> What this task involves
Starting at the first line of the data, print each line verbatim up to and including the line bearing "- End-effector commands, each", omitting pictures.
start
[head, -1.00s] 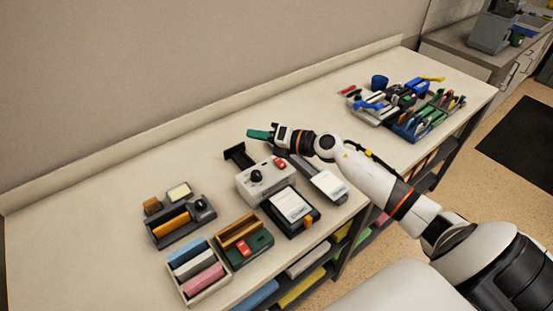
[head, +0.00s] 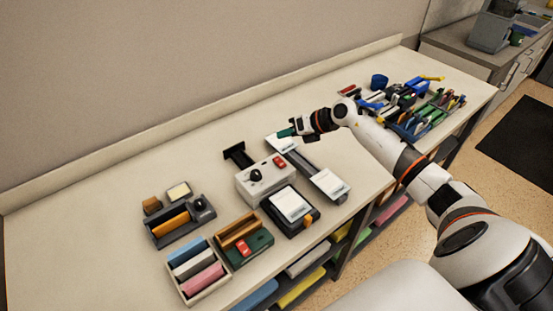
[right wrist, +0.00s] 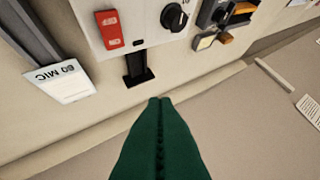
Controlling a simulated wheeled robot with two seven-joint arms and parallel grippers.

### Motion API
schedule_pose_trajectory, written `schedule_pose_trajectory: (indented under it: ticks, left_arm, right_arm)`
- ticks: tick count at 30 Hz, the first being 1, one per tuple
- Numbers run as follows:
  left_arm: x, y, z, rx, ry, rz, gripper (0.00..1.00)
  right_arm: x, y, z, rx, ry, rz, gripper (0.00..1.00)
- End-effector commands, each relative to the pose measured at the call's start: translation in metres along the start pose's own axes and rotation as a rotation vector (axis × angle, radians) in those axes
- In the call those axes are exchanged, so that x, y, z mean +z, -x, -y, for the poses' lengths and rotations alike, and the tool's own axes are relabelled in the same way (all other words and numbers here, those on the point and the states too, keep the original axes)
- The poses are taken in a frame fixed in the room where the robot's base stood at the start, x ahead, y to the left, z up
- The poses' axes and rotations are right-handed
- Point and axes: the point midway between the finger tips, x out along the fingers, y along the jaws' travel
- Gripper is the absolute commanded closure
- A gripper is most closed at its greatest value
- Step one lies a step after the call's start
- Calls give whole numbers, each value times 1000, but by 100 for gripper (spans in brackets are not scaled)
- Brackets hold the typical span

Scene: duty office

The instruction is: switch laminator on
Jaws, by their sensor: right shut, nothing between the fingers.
end
> Response
[head, -1.00s] 
[head, +0.00s] 
[right wrist, +0.00s] 
Controlling a simulated wheeled robot with two seven-joint arms and parallel grippers.

### Motion API
schedule_pose_trajectory, written `schedule_pose_trajectory: (indented under it: ticks, left_arm, right_arm)`
- ticks: tick count at 30 Hz, the first being 1, one per tuple
- Numbers run as follows:
  left_arm: x, y, z, rx, ry, rz, gripper (0.00..1.00)
  right_arm: x, y, z, rx, ry, rz, gripper (0.00..1.00)
- End-effector commands, each relative to the pose measured at the call's start: translation in metres along the start pose's own axes and rotation as a rotation vector (axis × angle, radians) in those axes

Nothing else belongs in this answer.